By making the bad guys into such cardboard cut-out melodrama villains this movie loses any impact it might have had, and also surrenders any opportunity to treat the human-ape conflict in an intelligent and thought-provoking way. We are bludgeoned into accepting the movie’s dubious premise. As always when Hollywood tries to engage with political issues the audience find themselves treated like dim-witted children who must be mercilessly coerced into agreement.


In this respect the movie compares poorly with the previous movie which had succeeded reasonably well in presenting the ape-human conflict as a genuine moral dilemma. No-one wanted to wish any harm to Cornelius and Zira but there was a real and plausible concern about what their existence could mean to human civilisation. The rights of individuals are not always easily reconcilable with the interests of society as a whole. Sometimes doing the right thing can turn out to be the wrong thing. Escape from the Planet of the Apes also worked as a real science fiction movie, with the future and the present interacting in complex and not always predictable ways.

Conquest of the Planet of the Apes by contrast gives us a much less subtle moral dimension. It also offers less in the way of real science fictional ideas.


Roddy McDowell does his best as Caesar, but this is a much less interesting role than that of Cornelius. This is partly the fault of the script. Caesar could have been made a complex and conflicted character but the script ignores any possible psychological nuances in favour of making him a charismatic leader motivated purely by hate. McDowell had proved himself to be remarkably adept at conveying emotion and psychological conflict even through the layers of ape make-up. It’s a pity he didn’t get the chance to do very much with this character.

The screenplay really is the big problem here. It’s painfully obvious and painfully predictable, with not a trace of subtlety.

As always the ape make-up is extremely good. The budget was strictly limited but visually this is a very impressive motion picture. The bland and anonymous futuristic setting is perfect for the movie’s paranoid vision of the future. Thompson pulls off some good visual set-pieces (especially the ones using the pedestrian bridge with the tide of apes invisible at first but then quickly becoming very threatening). The crowd scenes and the battle scenes are handled deftly. With a limited number of extras Thompson was able to convince us that we were seeing a mass uprising.


The UK 20th Century-Fox Blu-Ray is at best moderately impressive. To me the image seems rather dark and picture quality overall is slightly below the standard you’d expect from a good DVD release.

Conquest of the Planet of the Apes has the distinction of being by far the worst of the first four Planet of the Apes movies. Unfortunately the five movies in this cycle are all linked so if you want to watch the whole cycle you can’t really avoid this one, even though avoiding it would be a very attractive idea.

Saturday, 1 June 2013

Caltiki the Undying Monster (1959)

Caltiki the Undying Monster (Caltiki - il mostro immortale) is a 1959 Italian science fiction film (actually a US-Italian co-production) that is best-known today for the fact that Mario Bava finished the movie after director Riccardo Freda quit. Bava also did the cinematography, which is certainly another reason for seeing this film.

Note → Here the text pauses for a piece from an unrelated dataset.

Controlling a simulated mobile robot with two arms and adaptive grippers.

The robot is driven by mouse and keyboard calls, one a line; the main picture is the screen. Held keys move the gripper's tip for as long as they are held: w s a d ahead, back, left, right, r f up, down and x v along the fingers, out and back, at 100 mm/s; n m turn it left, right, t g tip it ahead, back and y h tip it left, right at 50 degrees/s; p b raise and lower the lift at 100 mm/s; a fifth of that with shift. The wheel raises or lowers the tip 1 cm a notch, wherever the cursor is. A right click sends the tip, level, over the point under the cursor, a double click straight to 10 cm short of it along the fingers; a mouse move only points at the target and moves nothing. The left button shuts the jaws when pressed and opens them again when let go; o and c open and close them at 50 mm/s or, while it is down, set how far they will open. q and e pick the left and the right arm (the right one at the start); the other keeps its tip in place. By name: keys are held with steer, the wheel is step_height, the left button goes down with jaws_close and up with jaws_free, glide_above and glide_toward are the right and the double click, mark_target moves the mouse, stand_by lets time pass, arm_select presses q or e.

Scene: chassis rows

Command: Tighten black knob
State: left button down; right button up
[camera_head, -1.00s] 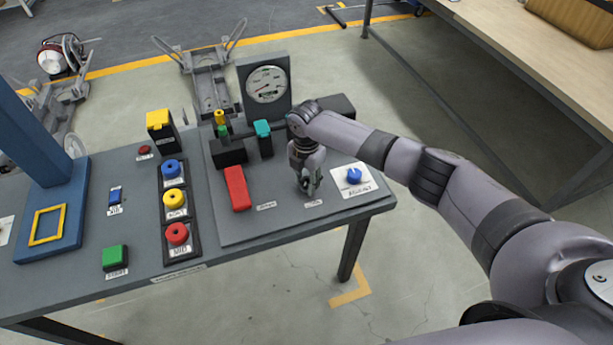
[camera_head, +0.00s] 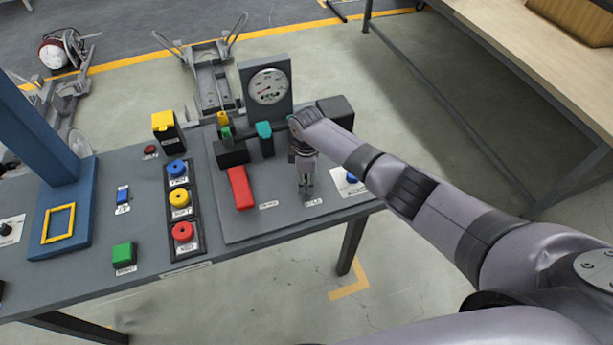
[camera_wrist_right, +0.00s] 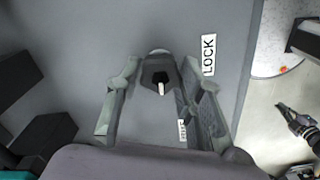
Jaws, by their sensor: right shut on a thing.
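A small black knob (camera_wrist_right: 158,79) with a white pointer sits on the grey panel beside a LOCK label (camera_wrist_right: 208,54) in the right wrist view. My right gripper (camera_wrist_right: 160,62) is around it, its two fingers on either side and shut on it. In the head view my right gripper (camera_head: 305,186) points down at the panel's front part, and its fingers hide the knob. Another small black knob (camera_head: 6,229) is on a white plate at the left edge of the head view. My left gripper is not in view.
A red lever (camera_head: 240,188), a teal block (camera_head: 264,131) and a gauge (camera_head: 268,86) stand left of and behind the gripper. Yellow, blue, red and green controls fill the left part of the bench.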

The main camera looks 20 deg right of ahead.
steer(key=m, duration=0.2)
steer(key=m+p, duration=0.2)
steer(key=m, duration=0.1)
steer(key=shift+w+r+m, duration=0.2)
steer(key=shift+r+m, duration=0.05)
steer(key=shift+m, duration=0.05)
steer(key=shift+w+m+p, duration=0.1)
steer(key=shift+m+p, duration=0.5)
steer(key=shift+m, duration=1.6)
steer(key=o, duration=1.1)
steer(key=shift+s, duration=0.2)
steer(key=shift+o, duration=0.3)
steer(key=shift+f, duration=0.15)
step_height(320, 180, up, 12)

The legend is that Freda abandoned the movie in order to give Bava his chance as a director. That may or may not be true, but it makes a nice story.

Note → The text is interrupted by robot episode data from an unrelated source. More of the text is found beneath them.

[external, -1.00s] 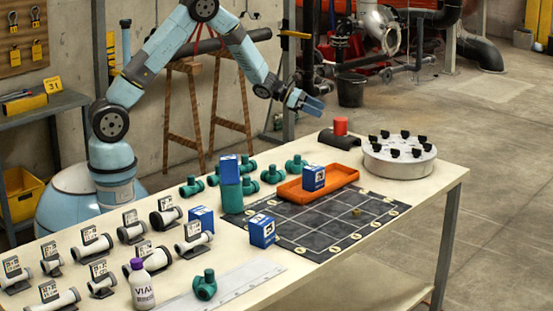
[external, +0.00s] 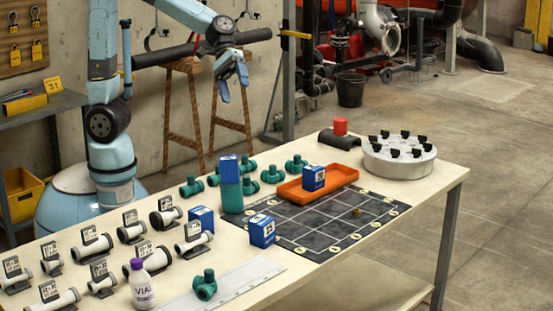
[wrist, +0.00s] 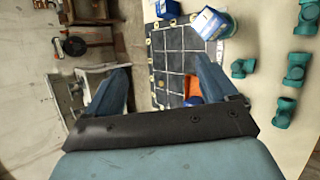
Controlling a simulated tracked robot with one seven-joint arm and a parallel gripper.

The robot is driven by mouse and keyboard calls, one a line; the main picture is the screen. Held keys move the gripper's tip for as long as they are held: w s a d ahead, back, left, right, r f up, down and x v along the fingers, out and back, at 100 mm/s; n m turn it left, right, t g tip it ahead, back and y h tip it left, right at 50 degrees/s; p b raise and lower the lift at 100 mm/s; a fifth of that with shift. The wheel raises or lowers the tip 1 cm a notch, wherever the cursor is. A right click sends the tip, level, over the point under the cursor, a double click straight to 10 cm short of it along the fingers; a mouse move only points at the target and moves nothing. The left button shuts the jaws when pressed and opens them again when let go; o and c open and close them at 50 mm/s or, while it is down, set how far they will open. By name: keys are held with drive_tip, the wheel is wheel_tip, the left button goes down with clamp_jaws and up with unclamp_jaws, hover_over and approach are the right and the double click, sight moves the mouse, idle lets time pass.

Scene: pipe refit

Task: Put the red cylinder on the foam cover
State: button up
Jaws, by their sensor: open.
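The red cylinder (external: 340,126) stands upright on top of the dark curved foam cover (external: 339,139), at the far side of the table in the external view. My gripper (external: 235,88) is raised above the back edge of the table, left of the cylinder and well apart from it. Its fingers are open and empty. In the wrist view my open gripper (wrist: 158,84) points down toward the table, with the dark grid mat between the fingers. I cannot make out the cylinder or the cover in the wrist view.
An orange tray (external: 338,176) with a blue box sits on the grid mat (external: 305,240). A round grey drum with black knobs (external: 400,160) stands right of the cover. Green pipe fittings (external: 272,174), blue boxes and white pipe pieces fill the table's left and middle.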

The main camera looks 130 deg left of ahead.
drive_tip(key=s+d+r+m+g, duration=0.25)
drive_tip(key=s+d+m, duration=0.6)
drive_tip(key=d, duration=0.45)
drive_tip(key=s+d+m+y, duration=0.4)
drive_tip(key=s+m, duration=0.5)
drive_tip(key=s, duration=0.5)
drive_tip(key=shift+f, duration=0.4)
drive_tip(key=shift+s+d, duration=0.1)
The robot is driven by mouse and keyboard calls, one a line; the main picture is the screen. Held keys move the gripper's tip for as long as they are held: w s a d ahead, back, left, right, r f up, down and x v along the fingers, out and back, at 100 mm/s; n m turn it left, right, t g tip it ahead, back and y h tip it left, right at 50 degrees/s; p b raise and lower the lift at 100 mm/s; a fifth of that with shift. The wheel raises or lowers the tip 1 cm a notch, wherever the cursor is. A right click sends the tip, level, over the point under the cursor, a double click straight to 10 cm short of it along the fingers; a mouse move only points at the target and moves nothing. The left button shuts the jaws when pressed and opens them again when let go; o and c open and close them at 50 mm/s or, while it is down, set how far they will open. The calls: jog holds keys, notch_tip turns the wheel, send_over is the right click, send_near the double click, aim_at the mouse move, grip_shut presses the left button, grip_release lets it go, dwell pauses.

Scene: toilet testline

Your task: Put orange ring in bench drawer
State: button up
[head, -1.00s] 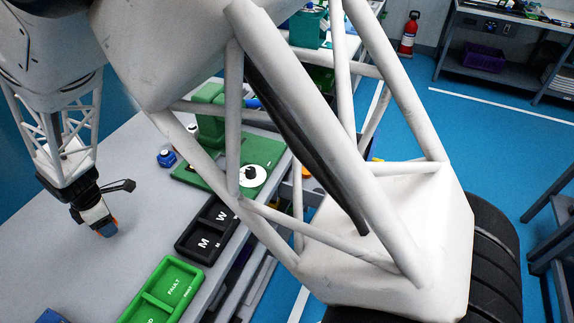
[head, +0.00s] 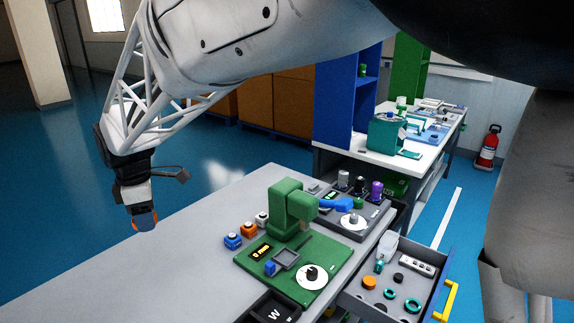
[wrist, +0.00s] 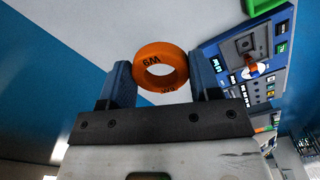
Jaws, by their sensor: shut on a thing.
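The orange ring (wrist: 160,66) is between the two blue fingers of my gripper (wrist: 163,82) in the wrist view, with dark lettering on its face. In the head view my gripper (head: 144,222) hangs fingers-down over the left part of the grey bench, and only a bit of orange shows between the fingers. The bench drawer (head: 438,290) is pulled out at the right side of the bench, with a yellow handle (head: 446,300). It holds several teal and dark rings, an orange piece and a clear bottle. My gripper is well left of the drawer.
A green test fixture (head: 290,215) stands on the bench (head: 170,270) between my gripper and the drawer. Small blue, orange and white button blocks (head: 248,230) sit beside it. A grey panel with knobs (head: 350,205) is behind. The bench's left part is clear.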

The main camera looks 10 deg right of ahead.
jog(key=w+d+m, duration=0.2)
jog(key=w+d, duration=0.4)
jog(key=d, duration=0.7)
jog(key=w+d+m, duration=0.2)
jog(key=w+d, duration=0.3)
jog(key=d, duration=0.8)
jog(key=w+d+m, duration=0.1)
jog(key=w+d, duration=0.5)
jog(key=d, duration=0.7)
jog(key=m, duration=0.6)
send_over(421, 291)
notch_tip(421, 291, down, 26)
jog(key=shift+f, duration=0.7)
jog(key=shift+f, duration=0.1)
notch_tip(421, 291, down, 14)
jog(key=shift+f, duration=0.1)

A team of archaeologists is exploring Mayan ruins in Mexico when a volcano erupts. One of the party goes missing. When one of his colleagues goes diving in an underground lake to look for him he finds a fantastic treasure, but he also finds a hideous and terrible monster - Caltiki!

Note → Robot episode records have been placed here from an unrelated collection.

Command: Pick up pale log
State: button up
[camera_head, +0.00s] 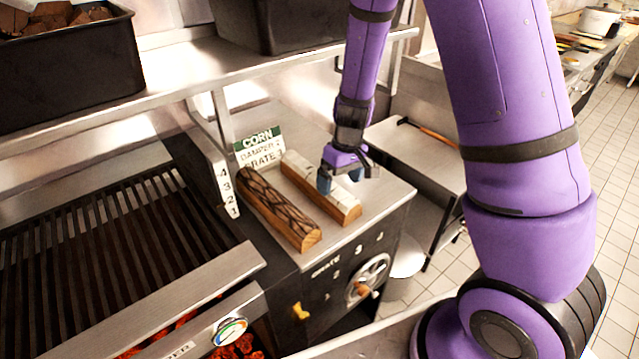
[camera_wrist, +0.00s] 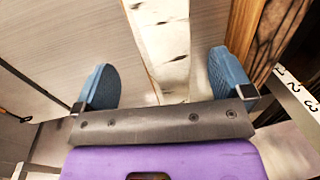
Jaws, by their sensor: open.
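The pale log (camera_head: 331,199), with whitish bark and a tan cut end, lies on the metal counter beside the grill. My gripper (camera_head: 341,179) is over the log, with its blue-padded fingers apart and pointing down. In the wrist view my open gripper (camera_wrist: 166,80) has one finger on each side of the pale log (camera_wrist: 163,38), with gaps to both sides. I cannot tell whether the fingertips reach below the top of the log. Part of the log is hidden behind the gripper in the head view.
A dark, cracked-bark log (camera_head: 277,207) lies parallel on the left; it also shows in the wrist view (camera_wrist: 262,30). A "CORN" sign (camera_head: 260,146) stands behind the logs. The grill (camera_head: 110,240) is to the left, a shelf (camera_head: 180,85) above. A handwheel (camera_head: 370,277) is on the front panel.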

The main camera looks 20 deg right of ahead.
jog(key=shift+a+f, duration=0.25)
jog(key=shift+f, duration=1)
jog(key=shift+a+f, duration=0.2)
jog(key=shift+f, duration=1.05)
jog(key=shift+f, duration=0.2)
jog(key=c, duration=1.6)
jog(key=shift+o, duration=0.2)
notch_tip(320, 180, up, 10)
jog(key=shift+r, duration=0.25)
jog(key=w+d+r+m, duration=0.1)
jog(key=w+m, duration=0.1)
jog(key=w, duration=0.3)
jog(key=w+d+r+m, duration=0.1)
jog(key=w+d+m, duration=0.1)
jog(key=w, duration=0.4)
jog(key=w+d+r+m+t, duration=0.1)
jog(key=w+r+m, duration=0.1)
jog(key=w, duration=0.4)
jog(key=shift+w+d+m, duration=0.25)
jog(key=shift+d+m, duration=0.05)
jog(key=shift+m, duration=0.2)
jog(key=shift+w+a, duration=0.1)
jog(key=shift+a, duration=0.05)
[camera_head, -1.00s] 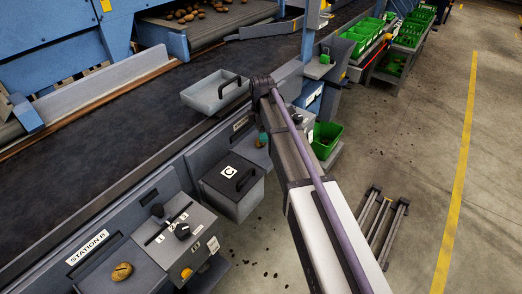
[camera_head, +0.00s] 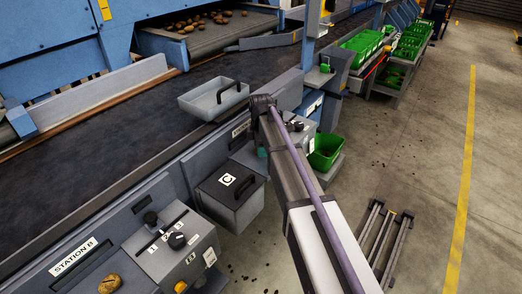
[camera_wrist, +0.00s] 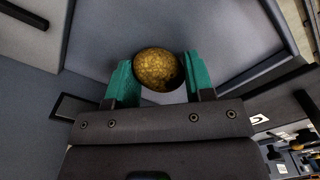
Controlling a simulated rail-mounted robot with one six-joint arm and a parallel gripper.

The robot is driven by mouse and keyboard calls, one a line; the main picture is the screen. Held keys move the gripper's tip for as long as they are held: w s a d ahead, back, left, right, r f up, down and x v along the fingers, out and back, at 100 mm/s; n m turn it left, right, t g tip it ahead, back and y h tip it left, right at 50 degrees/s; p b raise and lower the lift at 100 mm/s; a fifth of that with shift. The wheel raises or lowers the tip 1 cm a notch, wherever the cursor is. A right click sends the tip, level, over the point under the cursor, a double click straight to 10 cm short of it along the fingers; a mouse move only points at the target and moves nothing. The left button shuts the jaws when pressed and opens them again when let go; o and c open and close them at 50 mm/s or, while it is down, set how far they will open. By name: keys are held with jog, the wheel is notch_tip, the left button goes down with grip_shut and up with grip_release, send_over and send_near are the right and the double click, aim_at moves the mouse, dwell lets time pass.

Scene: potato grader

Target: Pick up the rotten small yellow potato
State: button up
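A small yellow-brown potato with dark specks (camera_wrist: 158,69) sits between the two teal fingers of my gripper (camera_wrist: 160,80) in the wrist view. The fingers are closed on its sides, and it appears held at the fingertips. In the head view my gripper (camera_head: 262,153) hangs beside the conveyor's near side, between the lidded bin marked C and the grey panel to its right. The arm and gripper hide most of the potato there. Another brown-yellow potato (camera_head: 110,284) with dark marks lies on the Station B tray at the lower left.
The lidded grey bin marked C (camera_head: 230,194) stands left of my gripper. An open grey tray with a black handle (camera_head: 213,98) is at the conveyor edge (camera_head: 95,130). A control box with knobs (camera_head: 172,246) is at lower left. A green crate (camera_head: 325,150) stands to the right.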

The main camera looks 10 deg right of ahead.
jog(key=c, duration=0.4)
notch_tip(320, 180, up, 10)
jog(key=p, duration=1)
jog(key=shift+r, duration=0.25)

Caltiki looks pretty much like the Blob from the American movie of the same name. It starts off small but it grows rapidly, because of the radioactivity. As everyone in the 50s knew, radioactivity always makes monsters grow to enormous size. Caltiki grows especially quickly because a comet happens to be passing the Earth - the same comet that appeared in the skies at the time the Mayan civilisation collapsed.


While all this is happening Dr John Fielding (John Merivale) and his wife Ellen (Didi Sullivan) are having marital problems. This expedition was supposed to be their honeymoon but it hasn’t worked out well. The rather slimy Max Gunther (Gérard Herter) is starting to put the moves on Ellen but she’s not interested.

Max soon has bigger problems to worry about, after he has his arm eaten away. That’s what happens to anyone Caltiki touches. Max will soon find himself compelled to serve Caltiki’s interests.


When Caltiki starts to reproduce as well as grow the Mexican army is called in, so we get some fun scenes of tanks and flame-throwers battling the monster.

John Merivale makes an adequate hero, while Gérard Herter is effective as the rather sinister Max. The other actors perform reasonably enough for this type of movie.


The science is delightfully loopy. Caltiki is revealed to be a single-celled animal more than 20 million years old. None of the stuff about radioactivity or comets makes any sense whatsoever, which is how it should be in a monster movie. The attempts to link the monster with Mayan legends and to convince us that Caltiki has some connection with the Mayan deity of the sane name are equally ludicrous, and equally entertaining.

There are a few Bava moments although if you’re expecting the sort of stylistic tour-de-force that he produced in his later movies you might be a trifle disappointed. Nonetheless it’s still visually quite impressive and Bava does manage to provide plenty of atmosphere. The battle scenes with the Mexican tanks towards the end of the movie are great fun. Obviously done with miniatures but in such a way as to be almost surreal.


The Mexican setting is convincing despite the fact that the crew never left Rome.

The Italian Region 2 DVD release includes both the Italian and the English dubbed soundtracks. It’s a decent widescreen transfer.

This is a wonderfully silly movie which should please fans of 50s sci-fi and monster movies. Definitely worth a look.